Çocuğumun okuma yazmasını desteklemek için evde neler yapabilirim?

21. yüzyılın temel gereksinimlerinden biri olan okuma – yazma becerisi, okul öncesi dönemde başlayıp, hayat boyu devam eden bir süreç olarak görülmektedir. Okuma – yazma becerisinin erken yaşlarda temellerinin atılması ve hayat boyu yaşantılarla desteklenmesi gerekmektedir.

Çocuğum kitap okumayı sevmiyor, ne yaptıysam çocuğuma okuma alışkanlığı kazandıramadım.” Bunlar sıkça duyduğumuz ya da kendimizin dile getirdiği ebeveyn cümleleridir. Peki, çocuğumuza okuma alışkanlığını nasıl kazandırabilir ve onu okur-yazar bir birey olarak nasıl yetiştirebiliriz?

Çocuğun erken yaşlarda kitapla tanışmasını sağlamak, onun geleceğini şekillendirecek, bir tutum olarak kabul edilmelidir. Kitapla dolu bir dünyaya gözlerini açan bir çocuk ile, kitapsız yetişen bir çocuk arasında, kuşkusuz uçurumlar oluşacaktır.

Okuma Yazma
Okuma Yazma

Çocuklarda okuma alışkanlığının oluşmasında, ebeveynlere ve öğretmenlere büyük rol düşmektedir. Ebeveynler ilgi ve isteklerine uygun olarak, kitap seçimi konusunda, çocuklarına yol göstermeli, ev içerisinde çocuğun yaş grubuna uygun okuma alanları düzenlemeli ve okuma zamanları konusunda bir rutin oluşturmalıdırlar.

Çocuğuma hangi yaş aralığında okuma alışkanlığı kazandırabilirim?
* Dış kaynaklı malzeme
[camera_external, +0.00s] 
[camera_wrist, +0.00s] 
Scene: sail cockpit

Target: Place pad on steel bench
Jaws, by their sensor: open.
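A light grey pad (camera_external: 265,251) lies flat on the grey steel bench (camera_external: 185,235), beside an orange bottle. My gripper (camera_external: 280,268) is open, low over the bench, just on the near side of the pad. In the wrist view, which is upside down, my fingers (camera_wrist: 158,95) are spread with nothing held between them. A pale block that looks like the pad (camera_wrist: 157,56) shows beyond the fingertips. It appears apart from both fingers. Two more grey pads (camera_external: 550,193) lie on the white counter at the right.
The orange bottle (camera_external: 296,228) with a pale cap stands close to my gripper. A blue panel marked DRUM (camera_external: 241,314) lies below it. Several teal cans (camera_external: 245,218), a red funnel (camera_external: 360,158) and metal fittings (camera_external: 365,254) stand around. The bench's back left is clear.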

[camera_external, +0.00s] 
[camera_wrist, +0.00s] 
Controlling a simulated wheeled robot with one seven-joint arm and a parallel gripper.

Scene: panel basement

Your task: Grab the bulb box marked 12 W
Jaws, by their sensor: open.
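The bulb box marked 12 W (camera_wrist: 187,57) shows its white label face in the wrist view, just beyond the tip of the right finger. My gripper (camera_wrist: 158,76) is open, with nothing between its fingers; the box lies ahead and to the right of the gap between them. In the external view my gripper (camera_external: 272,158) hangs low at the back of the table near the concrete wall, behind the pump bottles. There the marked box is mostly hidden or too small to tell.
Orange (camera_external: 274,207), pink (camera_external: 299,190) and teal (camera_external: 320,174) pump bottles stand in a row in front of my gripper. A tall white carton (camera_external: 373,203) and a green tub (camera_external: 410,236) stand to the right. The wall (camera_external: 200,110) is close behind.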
Bu soruya herhangi bir sayısal veri ile cevap vermek mümkün değildir. Çünkü çocuklarda kitap okumak için herhangi bir yaş veya zaman dilimi yoktur. Kitap okuma, sınırların ve zamanın ötesinde her an yapılabilecek belki de en kolay aktivitedir.

Günümüzde çocuklarımız kitaplardan önce, teknoloji ile tanışmaktadır ve bu durum da çocukların okur – yazar olma yolundaki, en büyük engel olarak karşımızda durmaktadır. Teknolojinin bol uyaranlı, renkli dünyasına kendini kaptıran çocukların zamanla düşünme, etkili iletişim kurma ve kendini ifade edebilme becerileri de körelmektedir. Bu sebeple çocukların teknoloji ile geçirdikleri süre de mutlaka gözden geçirilmelidir.

Okumanın bir yaşam biçimi ve bir alışkanlık haline gelmesinde, çocuğun ailesi, yaşadığı toplum ve öğretmenleri büyük etkiye sahiptir. Öncelikle ailede temeli atılan okuma alışkanlığı, okulda öğretmenler eşliğinde desteklenmelidir.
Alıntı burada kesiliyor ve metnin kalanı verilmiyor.